“La proposta del ministro Pinotti di un’operazione di peace keeping in Ucraina è encomiabile e va nella direzione giusta. Perché i suoi effetti siano positivi occorrono però tre condizioni: l’egida dell’Onu, una richiesta esplicita da parte del governo di Kiev e lo scopo di garantire l’integrità territoriale dell’Ucraina nei confronti della Russia”. Lo sottolinea l’ex ministro della Difesa, Mario Mauro, commentando le parole del suo successore Roberta Pinotti. Quest’ultima, nel corso di un’intervista a Repubblica, aveva evidenziato: “Se dovesse servire l’Italia è disposta anche a inviare un contingente di peacekeeper. Non possiamo stare a guardare: certo senza agire da soli, ma attraverso l’Onu, la Nato e l’Unione Europea. Se dovesse servire dobbiamo essere disponibili anche a questo”.
Senatore Mauro, è favorevole alla proposta del ministro Pinotti?

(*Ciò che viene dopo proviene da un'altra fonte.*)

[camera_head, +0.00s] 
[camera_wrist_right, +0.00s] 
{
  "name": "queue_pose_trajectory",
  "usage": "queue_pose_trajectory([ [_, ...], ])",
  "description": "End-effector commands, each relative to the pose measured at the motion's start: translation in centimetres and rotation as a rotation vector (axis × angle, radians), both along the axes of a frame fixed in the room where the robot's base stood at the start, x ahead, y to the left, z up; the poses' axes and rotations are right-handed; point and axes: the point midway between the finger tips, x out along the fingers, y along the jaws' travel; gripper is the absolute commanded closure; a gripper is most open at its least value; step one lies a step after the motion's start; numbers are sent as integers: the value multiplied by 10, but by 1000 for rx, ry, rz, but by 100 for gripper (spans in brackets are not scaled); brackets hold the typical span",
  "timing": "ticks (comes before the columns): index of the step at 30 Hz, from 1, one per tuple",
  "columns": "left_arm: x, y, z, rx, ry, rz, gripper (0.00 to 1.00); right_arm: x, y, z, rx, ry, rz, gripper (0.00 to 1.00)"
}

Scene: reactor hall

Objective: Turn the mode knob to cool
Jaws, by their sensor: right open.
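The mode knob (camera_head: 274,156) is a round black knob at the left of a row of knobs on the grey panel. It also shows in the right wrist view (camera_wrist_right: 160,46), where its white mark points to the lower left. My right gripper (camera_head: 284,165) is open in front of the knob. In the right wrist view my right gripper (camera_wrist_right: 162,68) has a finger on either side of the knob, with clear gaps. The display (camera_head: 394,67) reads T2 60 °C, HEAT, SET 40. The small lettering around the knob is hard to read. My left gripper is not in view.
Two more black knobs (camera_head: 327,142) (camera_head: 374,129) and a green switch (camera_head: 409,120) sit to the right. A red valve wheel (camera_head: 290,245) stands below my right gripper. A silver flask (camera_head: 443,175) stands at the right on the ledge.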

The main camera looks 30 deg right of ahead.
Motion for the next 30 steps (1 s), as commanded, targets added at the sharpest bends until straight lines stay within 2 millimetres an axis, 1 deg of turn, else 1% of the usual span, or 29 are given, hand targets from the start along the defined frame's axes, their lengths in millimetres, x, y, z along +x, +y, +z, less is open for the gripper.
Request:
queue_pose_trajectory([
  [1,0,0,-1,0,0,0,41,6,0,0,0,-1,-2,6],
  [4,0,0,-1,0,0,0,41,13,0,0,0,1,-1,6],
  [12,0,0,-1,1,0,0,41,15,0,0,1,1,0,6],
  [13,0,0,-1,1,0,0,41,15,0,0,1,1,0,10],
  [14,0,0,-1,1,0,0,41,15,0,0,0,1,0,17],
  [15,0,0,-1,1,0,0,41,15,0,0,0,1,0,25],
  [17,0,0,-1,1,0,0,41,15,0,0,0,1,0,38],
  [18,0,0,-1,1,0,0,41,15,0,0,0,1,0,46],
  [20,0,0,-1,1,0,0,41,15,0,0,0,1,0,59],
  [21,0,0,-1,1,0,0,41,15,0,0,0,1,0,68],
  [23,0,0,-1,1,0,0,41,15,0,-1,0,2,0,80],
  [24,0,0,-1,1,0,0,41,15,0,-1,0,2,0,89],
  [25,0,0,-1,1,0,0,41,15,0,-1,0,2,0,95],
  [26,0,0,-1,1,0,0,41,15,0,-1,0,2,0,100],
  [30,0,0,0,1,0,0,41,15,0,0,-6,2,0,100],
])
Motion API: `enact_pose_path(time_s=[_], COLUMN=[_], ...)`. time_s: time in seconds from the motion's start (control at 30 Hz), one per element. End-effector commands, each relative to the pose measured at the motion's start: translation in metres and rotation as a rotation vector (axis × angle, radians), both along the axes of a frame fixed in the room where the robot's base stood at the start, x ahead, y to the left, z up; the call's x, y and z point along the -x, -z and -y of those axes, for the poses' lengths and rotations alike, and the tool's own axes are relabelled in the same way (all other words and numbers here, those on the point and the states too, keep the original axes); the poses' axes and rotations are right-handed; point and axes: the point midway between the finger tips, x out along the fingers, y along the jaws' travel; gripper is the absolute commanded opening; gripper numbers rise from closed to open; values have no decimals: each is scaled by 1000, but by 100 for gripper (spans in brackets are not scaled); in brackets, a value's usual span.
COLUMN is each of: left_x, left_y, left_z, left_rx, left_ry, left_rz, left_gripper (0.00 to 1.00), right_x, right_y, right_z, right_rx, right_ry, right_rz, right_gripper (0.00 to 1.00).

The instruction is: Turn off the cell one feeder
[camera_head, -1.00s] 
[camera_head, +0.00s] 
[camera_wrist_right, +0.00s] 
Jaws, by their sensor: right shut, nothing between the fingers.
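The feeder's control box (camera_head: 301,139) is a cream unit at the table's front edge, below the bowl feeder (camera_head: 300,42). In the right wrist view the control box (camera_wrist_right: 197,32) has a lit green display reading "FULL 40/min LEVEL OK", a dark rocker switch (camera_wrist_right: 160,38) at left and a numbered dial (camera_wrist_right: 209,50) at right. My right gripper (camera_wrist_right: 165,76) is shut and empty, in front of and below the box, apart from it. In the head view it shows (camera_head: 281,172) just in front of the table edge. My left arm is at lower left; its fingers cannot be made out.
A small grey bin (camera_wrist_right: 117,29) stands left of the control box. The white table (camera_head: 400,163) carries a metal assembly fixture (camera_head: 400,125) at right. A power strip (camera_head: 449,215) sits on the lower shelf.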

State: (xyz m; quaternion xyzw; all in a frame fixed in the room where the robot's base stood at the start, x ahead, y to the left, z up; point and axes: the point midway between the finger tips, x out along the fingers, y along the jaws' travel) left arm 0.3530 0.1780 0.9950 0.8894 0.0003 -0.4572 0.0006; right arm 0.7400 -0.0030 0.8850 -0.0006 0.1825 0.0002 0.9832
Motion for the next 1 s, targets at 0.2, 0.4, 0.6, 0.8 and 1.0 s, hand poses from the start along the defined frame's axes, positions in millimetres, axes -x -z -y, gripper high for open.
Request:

Un’operazione di peacekeeping implica il consenso in sede di Nazioni Unite, oltre che la disponibilità del governo ucraino ad ammettere un contingente internazionale sul suo territorio. La preoccupazione espressa dal ministro Pinotti perché l’Europa si adoperi in modo convincente per acconsentire è raffreddare la crisi è encomiabile e va nella direzione giusta.
Ritiene che l’unica ipotesi possibile sia quella di un’operazione a guida Onu, o anche di Ue e Nato?
Senz’altro deve essere un’operazione concordata con le Nazioni Unite. Il conflitto nello scenario internazionale trae origine proprio dalle tensioni che un maggiore riferimento dell’Ucraina a Ue e Nato provocano da parte dei russi. Una missione guidata da Ue o Nato non farebbe altro che esacerbare queste tensioni.
La Russia ha il potere di veto nel Consiglio di Sicurezza dell’Onu. Acconsentirà a un’operazione di peacekeeping in Ucraina?
Tecnicamente parlando si tratta di un’operazione che deve essere favorita esclusivamente dal governo di Kiev. L’Ucraina è un Paese la cui sovranità nazionale è del tutto integra. Accettare una forza internazionale di pace significherebbe ammettere in qualche modo le rivendicazioni dei diritti da parte russa nel rapporto con le popolazioni russofone. E’ importante che l’Europa spinga per scongiurare che la questione interna all’Ucraina dia adito a un riassorbimento di Kiev nella sfera di Mosca. Per questo l’ipotesi di un intervento italiano suscita diversi interrogativi.
Quali?
Quando si parla di un intervento di peacekeeping, bisogna vedere in primo luogo chi si dovrà separare da che cosa. Sarà una forza di pace schierata al confine tra Ucraina e Russia? Oppure si vuole approvare una risoluzione internazionale per imporre ai russi di abbandonare la Crimea, utilizzando la forza d’interposizione con questa finalità? O in alternativa il peacekeeping servirà a calmierare gli scontri tra russofoni e il legittimo governo ucraino, per impedire che sia violata l’integrità territoriale dello Stato? Quando si parla di intervento di peacekeeping occorre entrare poi nello specifico, e spiegare a quale intervento si pensa.
Secondo lei quale soluzione sarebbe la migliore?
La verità è che in questo momento è Kiev a correre i rischi più grandi, e quindi se deve esserci una presenza internazionale dovrà essere tesa a salvaguardare l’integrità territoriale dell’Ucraina.
Con quali mezzi è possibile che ciò avvenga?
Oggi non ci sono le condizioni per avere un’idea chiara di ciò. La verità è che questo dovrebbe essere principalmente il momento della diplomazia, che dovrebbe concentrarsi sul rapporto con la Russia per farle comprendere che non ha nessuna convenienza a destabilizzare l’Ucraina. Non c’è convenienza né per il ruolo che la Russia ha rispetto all’Europa e alla sfera globale, né per quelli che potrebbero essere potenzialmente i problemi di Mosca stessa a convivere con uno scenario così fortemente compromesso a poca distanza da casa propria.
A quali condizioni è possibile riuscire a convincere la Russia?
Certamente sanzioni economiche da parte di Italia e Germania avrebbero forti ripercussioni su Mosca, ma danneggerebbero la stessa economia dei due Paesi europei. La vera questione è quindi un’altra. La Russia oggi ha profondamente rivalutato i suoi scenari, e per prendere consapevolezza dell’indispensabilità di un rapporto aperto con l’Europa, è necessario che riconosca i fondamenti valoriali dell’Ue. Solo una Russia democratica può dialogare liberamente con l’Ue senza avvertirla come un’antagonista.